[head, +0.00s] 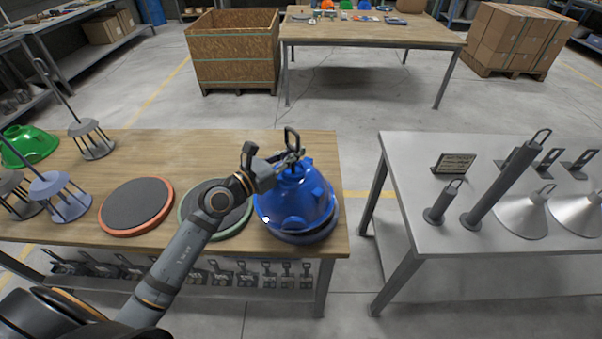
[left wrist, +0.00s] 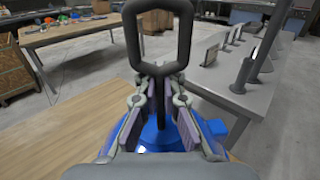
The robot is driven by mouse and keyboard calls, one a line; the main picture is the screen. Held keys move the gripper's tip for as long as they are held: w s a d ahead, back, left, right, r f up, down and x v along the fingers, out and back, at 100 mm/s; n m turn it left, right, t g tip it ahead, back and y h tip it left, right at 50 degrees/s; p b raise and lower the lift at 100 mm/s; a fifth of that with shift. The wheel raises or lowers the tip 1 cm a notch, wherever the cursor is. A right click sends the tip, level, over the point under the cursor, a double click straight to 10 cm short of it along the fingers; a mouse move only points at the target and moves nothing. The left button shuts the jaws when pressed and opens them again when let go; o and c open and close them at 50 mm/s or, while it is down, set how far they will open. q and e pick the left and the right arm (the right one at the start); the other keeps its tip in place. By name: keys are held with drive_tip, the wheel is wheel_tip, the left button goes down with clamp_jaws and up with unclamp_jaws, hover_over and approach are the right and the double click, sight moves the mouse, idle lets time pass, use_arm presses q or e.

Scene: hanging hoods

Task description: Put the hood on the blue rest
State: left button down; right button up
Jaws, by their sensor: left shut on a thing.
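The blue hood (head: 290,205) is a shiny dome with a dark loop handle on top (head: 292,138). It is over the blue rest (head: 312,238), a round pad at the right end of the wooden table; only the pad's front and right rim shows. I cannot tell whether the hood touches it. My left gripper (head: 291,160) is shut on the hood's stem, just below the loop. In the left wrist view, the fingers (left wrist: 159,98) flank the stem, with the blue hood (left wrist: 165,135) beneath. My right gripper is not in view.
A green-rimmed rest (head: 240,222) and an orange-rimmed rest (head: 136,205) lie empty to the left. Wire-caged stands (head: 92,140) and a green hood (head: 28,146) are farther left. A grey table (head: 420,180) with metal hoods stands right, across a gap.

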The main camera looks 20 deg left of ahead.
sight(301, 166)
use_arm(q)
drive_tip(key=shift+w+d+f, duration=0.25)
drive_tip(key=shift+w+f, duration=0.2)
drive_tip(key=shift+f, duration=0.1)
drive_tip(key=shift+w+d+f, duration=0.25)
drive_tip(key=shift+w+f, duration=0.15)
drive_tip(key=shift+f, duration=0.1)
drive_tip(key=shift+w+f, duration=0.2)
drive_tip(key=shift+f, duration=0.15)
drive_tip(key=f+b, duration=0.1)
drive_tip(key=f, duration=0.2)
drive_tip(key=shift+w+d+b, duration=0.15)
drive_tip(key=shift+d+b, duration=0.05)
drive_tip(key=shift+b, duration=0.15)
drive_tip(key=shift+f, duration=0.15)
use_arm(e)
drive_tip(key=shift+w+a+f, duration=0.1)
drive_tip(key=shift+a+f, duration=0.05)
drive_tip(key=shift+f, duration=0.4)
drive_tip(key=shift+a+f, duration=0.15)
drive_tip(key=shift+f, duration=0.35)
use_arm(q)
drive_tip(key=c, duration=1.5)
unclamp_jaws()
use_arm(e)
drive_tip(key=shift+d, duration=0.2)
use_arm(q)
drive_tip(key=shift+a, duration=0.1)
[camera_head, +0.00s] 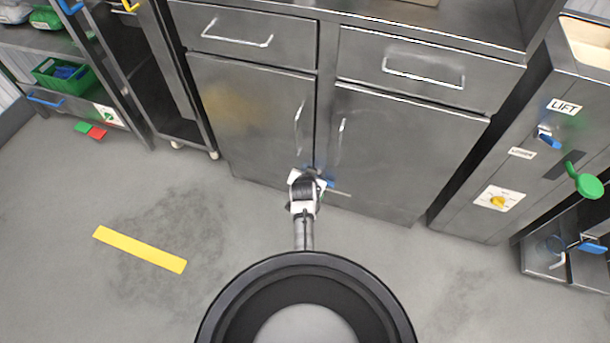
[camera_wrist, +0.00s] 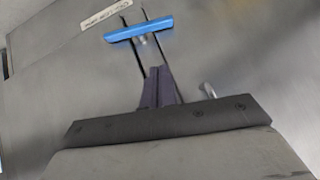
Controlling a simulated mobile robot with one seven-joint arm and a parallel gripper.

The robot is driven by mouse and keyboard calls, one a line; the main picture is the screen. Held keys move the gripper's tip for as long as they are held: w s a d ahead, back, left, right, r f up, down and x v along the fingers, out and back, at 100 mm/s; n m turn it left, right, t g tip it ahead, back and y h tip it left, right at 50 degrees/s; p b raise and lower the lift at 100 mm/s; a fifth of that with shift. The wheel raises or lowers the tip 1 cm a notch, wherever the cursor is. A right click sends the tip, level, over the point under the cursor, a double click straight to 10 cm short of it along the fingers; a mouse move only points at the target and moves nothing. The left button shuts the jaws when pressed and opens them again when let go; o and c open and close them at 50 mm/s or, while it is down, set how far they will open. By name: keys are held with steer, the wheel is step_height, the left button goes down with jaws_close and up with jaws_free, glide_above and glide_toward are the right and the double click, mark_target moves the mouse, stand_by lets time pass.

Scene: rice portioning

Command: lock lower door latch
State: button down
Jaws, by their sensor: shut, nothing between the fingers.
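The lower door latch has a blue handle (camera_wrist: 140,28), which lies across a dark slot on the metal door front in the wrist view. In the head view a bit of the blue handle (camera_head: 328,182) shows beside my gripper (camera_head: 308,172), low on the cabinet where the two doors meet. My gripper also shows in the wrist view (camera_wrist: 158,72), with its dark fingers shut and empty. The fingertips point at the slot just below the blue handle; I cannot tell whether they touch the door. A label (camera_wrist: 104,14) sits by the slot.
The left door (camera_head: 245,115) and right door (camera_head: 395,150) look closed, with drawers above. A panel marked LIFT (camera_head: 565,107) with a green knob (camera_head: 585,182) stands at the right. Shelving is at the left. The floor around a yellow strip (camera_head: 140,249) is clear.

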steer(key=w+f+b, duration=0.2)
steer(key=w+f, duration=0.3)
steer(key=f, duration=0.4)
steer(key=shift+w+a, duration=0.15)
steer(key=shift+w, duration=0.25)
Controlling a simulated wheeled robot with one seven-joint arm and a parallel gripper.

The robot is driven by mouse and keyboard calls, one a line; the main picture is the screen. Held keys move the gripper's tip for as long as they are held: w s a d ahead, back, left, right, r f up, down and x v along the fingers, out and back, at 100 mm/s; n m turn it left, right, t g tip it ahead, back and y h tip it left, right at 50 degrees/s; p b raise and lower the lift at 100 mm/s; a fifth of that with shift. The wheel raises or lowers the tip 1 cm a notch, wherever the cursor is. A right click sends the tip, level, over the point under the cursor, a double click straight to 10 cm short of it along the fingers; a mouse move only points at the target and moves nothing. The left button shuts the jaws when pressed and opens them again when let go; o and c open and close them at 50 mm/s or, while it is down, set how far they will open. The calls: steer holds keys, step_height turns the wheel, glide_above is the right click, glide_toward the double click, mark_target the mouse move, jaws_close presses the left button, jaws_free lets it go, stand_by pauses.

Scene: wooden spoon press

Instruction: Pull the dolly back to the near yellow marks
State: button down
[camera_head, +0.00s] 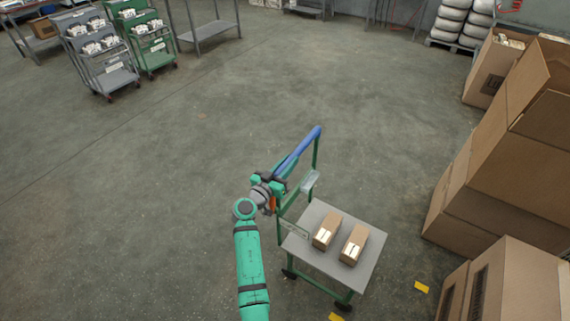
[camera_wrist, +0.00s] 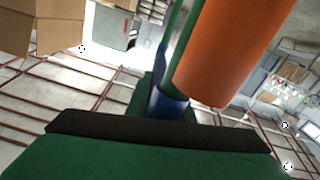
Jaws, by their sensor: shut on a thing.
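The dolly has a grey deck (camera_head: 311,219) on a green frame with a blue push handle (camera_head: 302,149). It stands at lower centre right in the head view. My gripper (camera_head: 280,180) is shut on the blue handle at its near left end. In the wrist view, part of the blue handle (camera_wrist: 169,103) shows beyond a dark finger pad; the grip itself is mostly hidden. Two brown boxes lie on the deck, a left one (camera_head: 326,230) and a right one (camera_head: 354,244). A yellow mark (camera_head: 421,287) lies right of the dolly, another (camera_head: 336,317) at the bottom edge.
Large cardboard boxes (camera_head: 513,207) are stacked along the right, with another carton (camera_head: 519,287) at lower right near the yellow mark. A grey cart (camera_head: 108,66) and a green cart (camera_head: 152,50) stand far left. The floor left of and behind the dolly is clear.

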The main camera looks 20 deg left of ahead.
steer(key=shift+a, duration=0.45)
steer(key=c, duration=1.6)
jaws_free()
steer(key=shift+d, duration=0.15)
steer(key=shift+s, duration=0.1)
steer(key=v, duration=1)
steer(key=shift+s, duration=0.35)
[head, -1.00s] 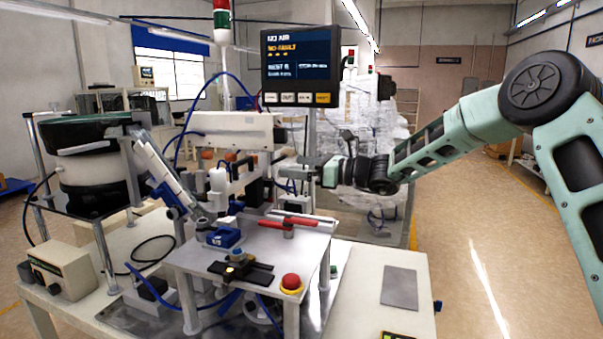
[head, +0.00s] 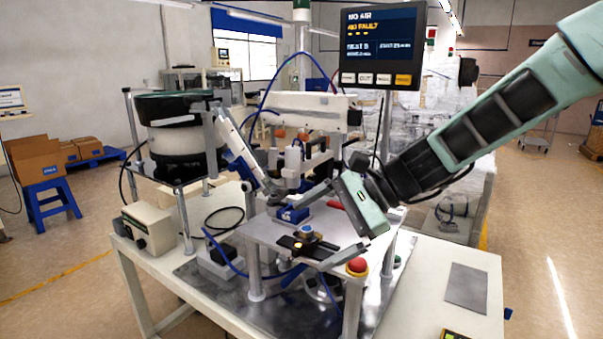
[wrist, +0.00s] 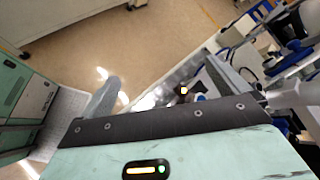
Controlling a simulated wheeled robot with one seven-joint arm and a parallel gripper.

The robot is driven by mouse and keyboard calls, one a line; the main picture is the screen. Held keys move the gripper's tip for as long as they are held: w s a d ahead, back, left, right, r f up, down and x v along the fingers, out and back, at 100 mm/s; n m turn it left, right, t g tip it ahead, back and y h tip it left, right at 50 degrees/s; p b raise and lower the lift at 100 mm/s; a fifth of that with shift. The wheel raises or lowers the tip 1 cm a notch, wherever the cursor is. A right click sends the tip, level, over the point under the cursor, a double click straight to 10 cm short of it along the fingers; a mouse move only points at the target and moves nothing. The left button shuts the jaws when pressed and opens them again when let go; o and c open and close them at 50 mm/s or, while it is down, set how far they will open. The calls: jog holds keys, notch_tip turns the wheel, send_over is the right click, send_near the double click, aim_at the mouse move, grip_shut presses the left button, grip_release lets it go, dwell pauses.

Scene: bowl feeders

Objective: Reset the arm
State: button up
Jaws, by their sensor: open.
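My gripper (head: 308,236) is over the small raised work plate, at the end of my arm coming in from the right. Its grey fingers are spread apart with nothing held between them. They also show apart in the wrist view (wrist: 161,72). A blue block (head: 293,215) and a black fixture (head: 292,243) with a round blue-and-grey part (head: 306,234) lie on the plate close to the fingers. Whether the fingers touch any of these I cannot tell. My gripper hides the right part of the plate.
A red button (head: 357,266) stands at the plate's front right corner. A bowl feeder (head: 186,150) stands at the left and a display (head: 380,45) above at the back. A blue stool (head: 52,200) is on the floor.

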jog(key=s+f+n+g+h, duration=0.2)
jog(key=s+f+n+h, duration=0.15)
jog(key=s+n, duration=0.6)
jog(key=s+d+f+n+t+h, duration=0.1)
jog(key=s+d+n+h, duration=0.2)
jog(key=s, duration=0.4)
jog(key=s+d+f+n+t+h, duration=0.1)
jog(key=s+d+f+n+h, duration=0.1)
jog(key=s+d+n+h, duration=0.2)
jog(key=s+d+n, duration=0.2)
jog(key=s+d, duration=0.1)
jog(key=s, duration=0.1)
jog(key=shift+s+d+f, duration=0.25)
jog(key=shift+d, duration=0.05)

_EXERCISE_. Read the data above and count the lines that include "State". Answer only with the count.

_SOLUTION_. 4